---------- Provided records

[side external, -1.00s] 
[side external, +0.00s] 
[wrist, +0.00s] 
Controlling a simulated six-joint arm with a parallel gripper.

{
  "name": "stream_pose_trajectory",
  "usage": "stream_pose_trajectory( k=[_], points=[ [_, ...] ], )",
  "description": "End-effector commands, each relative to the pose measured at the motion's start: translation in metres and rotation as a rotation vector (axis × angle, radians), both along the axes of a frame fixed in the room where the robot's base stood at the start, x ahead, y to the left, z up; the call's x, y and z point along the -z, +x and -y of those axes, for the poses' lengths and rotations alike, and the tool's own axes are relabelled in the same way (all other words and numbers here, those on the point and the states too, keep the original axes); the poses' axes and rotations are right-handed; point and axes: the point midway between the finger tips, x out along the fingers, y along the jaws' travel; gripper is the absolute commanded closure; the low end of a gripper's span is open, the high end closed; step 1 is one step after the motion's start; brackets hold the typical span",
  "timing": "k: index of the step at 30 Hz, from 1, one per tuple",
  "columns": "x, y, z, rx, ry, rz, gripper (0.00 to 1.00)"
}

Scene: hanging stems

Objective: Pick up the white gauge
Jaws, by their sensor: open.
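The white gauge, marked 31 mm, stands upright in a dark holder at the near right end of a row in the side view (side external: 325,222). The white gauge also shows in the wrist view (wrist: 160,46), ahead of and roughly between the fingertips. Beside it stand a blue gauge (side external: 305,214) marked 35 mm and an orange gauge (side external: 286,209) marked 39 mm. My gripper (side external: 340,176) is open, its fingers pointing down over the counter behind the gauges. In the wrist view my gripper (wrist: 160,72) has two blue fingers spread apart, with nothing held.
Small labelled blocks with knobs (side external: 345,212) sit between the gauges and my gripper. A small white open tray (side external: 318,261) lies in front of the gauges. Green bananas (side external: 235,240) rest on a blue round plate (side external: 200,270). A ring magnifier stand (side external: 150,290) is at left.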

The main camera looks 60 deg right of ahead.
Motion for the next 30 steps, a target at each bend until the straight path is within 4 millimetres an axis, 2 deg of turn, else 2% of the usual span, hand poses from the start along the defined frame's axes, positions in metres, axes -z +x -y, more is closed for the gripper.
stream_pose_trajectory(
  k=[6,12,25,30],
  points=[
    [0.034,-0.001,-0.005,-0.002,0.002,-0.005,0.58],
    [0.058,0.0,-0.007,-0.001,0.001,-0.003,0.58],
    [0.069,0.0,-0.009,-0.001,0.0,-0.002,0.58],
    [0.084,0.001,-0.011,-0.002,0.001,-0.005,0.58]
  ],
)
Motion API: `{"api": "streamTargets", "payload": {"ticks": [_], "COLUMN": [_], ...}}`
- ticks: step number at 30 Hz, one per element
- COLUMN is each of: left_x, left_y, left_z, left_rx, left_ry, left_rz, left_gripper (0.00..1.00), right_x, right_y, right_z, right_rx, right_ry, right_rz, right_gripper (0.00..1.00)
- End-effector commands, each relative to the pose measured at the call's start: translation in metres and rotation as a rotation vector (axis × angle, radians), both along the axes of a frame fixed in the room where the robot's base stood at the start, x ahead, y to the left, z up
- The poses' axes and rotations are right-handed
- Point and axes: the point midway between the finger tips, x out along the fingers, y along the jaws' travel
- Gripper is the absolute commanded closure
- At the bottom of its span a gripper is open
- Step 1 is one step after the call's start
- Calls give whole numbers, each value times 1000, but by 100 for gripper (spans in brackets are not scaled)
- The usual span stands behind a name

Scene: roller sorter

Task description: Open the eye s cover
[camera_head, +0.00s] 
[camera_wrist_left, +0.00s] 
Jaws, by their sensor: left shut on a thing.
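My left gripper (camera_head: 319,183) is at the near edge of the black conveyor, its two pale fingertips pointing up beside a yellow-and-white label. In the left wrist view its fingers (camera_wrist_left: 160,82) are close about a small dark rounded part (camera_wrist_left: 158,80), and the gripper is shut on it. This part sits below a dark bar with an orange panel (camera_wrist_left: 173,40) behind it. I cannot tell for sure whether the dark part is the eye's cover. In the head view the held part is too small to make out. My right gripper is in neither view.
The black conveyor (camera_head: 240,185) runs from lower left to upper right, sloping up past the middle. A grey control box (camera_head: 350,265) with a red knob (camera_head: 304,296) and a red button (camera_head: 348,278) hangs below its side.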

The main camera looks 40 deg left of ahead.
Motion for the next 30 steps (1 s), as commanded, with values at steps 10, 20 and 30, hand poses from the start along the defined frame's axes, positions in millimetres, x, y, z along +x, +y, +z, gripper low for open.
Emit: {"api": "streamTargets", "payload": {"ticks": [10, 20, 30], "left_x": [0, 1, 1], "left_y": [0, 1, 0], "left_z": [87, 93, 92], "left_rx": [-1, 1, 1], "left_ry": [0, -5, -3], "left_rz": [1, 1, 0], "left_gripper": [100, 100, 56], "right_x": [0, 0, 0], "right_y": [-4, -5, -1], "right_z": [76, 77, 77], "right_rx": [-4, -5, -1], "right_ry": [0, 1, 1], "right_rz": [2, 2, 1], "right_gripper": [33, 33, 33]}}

--------------------

Set exercise
Every record should be repeated exactly; please leave none out.

Correct output
[side external, -1.00s] 
[side external, +0.00s] 
[wrist, +0.00s] 
Controlling a simulated six-joint arm with a parallel gripper.

{
  "name": "stream_pose_trajectory",
  "usage": "stream_pose_trajectory( k=[_], points=[ [_, ...] ], )",
  "description": "End-effector commands, each relative to the pose measured at the motion's start: translation in metres and rotation as a rotation vector (axis × angle, radians), both along the axes of a frame fixed in the room where the robot's base stood at the start, x ahead, y to the left, z up; the call's x, y and z point along the -z, +x and -y of those axes, for the poses' lengths and rotations alike, and the tool's own axes are relabelled in the same way (all other words and numbers here, those on the point and the states too, keep the original axes); the poses' axes and rotations are right-handed; point and axes: the point midway between the finger tips, x out along the fingers, y along the jaws' travel; gripper is the absolute commanded closure; the low end of a gripper's span is open, the high end closed; step 1 is one step after the motion's start; brackets hold the typical span",
  "timing": "k: index of the step at 30 Hz, from 1, one per tuple",
  "columns": "x, y, z, rx, ry, rz, gripper (0.00 to 1.00)"
}

Scene: hanging stems

Objective: Pick up the white gauge
Jaws, by their sensor: open.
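The white gauge, marked 31 mm, stands upright in a dark holder at the near right end of a row in the side view (side external: 325,222). The white gauge also shows in the wrist view (wrist: 160,46), ahead of and roughly between the fingertips. Beside it stand a blue gauge (side external: 305,214) marked 35 mm and an orange gauge (side external: 286,209) marked 39 mm. My gripper (side external: 340,176) is open, its fingers pointing down over the counter behind the gauges. In the wrist view my gripper (wrist: 160,72) has two blue fingers spread apart, with nothing held.
Small labelled blocks with knobs (side external: 345,212) sit between the gauges and my gripper. A small white open tray (side external: 318,261) lies in front of the gauges. Green bananas (side external: 235,240) rest on a blue round plate (side external: 200,270). A ring magnifier stand (side external: 150,290) is at left.

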The main camera looks 60 deg right of ahead.
Motion for the next 30 steps, a target at each bend until the straight path is within 4 millimetres an axis, 2 deg of turn, else 2% of the usual span, hand poses from the start along the defined frame's axes, positions in metres, axes -z +x -y, more is closed for the gripper.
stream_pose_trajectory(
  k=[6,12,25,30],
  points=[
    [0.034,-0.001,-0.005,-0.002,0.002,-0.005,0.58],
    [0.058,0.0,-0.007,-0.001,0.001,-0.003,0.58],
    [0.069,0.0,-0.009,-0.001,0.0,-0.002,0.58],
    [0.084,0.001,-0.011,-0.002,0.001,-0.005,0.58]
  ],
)
Motion API: `{"api": "streamTargets", "payload": {"ticks": [_], "COLUMN": [_], ...}}`
- ticks: step number at 30 Hz, one per element
- COLUMN is each of: left_x, left_y, left_z, left_rx, left_ry, left_rz, left_gripper (0.00..1.00), right_x, right_y, right_z, right_rx, right_ry, right_rz, right_gripper (0.00..1.00)
- End-effector commands, each relative to the pose measured at the call's start: translation in metres and rotation as a rotation vector (axis × angle, radians), both along the axes of a frame fixed in the room where the robot's base stood at the start, x ahead, y to the left, z up
- The poses' axes and rotations are right-handed
- Point and axes: the point midway between the finger tips, x out along the fingers, y along the jaws' travel
- Gripper is the absolute commanded closure
- At the bottom of its span a gripper is open
- Step 1 is one step after the call's start
- Calls give whole numbers, each value times 1000, but by 100 for gripper (spans in brackets are not scaled)
- The usual span stands behind a name

Scene: roller sorter

Task description: Open the eye s cover
[camera_head, +0.00s] 
[camera_wrist_left, +0.00s] 
Jaws, by their sensor: left shut on a thing.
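My left gripper (camera_head: 319,183) is at the near edge of the black conveyor, its two pale fingertips pointing up beside a yellow-and-white label. In the left wrist view its fingers (camera_wrist_left: 160,82) are close about a small dark rounded part (camera_wrist_left: 158,80), and the gripper is shut on it. This part sits below a dark bar with an orange panel (camera_wrist_left: 173,40) behind it. I cannot tell for sure whether the dark part is the eye's cover. In the head view the held part is too small to make out. My right gripper is in neither view.
The black conveyor (camera_head: 240,185) runs from lower left to upper right, sloping up past the middle. A grey control box (camera_head: 350,265) with a red knob (camera_head: 304,296) and a red button (camera_head: 348,278) hangs below its side.

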The main camera looks 40 deg left of ahead.
Motion for the next 30 steps (1 s), as commanded, with values at steps 10, 20 and 30, hand poses from the start along the defined frame's axes, positions in millimetres, x, y, z along +x, +y, +z, gripper low for open.
Emit: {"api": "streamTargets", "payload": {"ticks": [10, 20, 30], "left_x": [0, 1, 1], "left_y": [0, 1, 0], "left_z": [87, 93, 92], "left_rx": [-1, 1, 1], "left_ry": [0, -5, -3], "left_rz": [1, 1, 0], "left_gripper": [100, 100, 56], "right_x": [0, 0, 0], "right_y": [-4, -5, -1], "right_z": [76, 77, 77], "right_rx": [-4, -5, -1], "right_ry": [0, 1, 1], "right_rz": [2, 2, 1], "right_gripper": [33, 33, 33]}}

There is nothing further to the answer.